[BEGIN]

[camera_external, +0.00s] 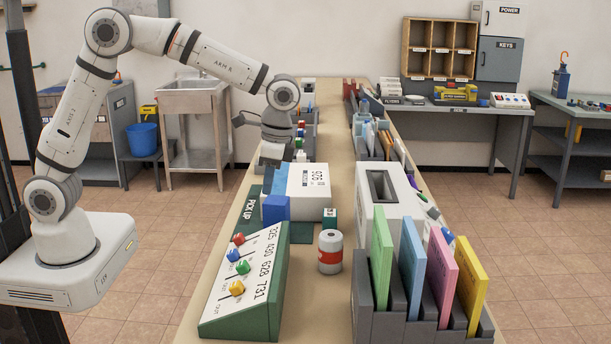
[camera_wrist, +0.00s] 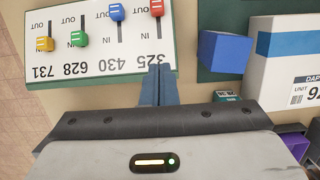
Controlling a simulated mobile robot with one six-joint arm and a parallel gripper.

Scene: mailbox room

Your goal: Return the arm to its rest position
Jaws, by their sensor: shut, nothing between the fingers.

[END]

**REQUIRED WORK:** Copy exactly, word for word, the line with "Scene: mailbox room" through the final line of the listing.

**WRITTEN SOLUTION:**
Scene: mailbox room

Your goal: Return the arm to its rest position
Jaws, by their sensor: shut, nothing between the fingers.

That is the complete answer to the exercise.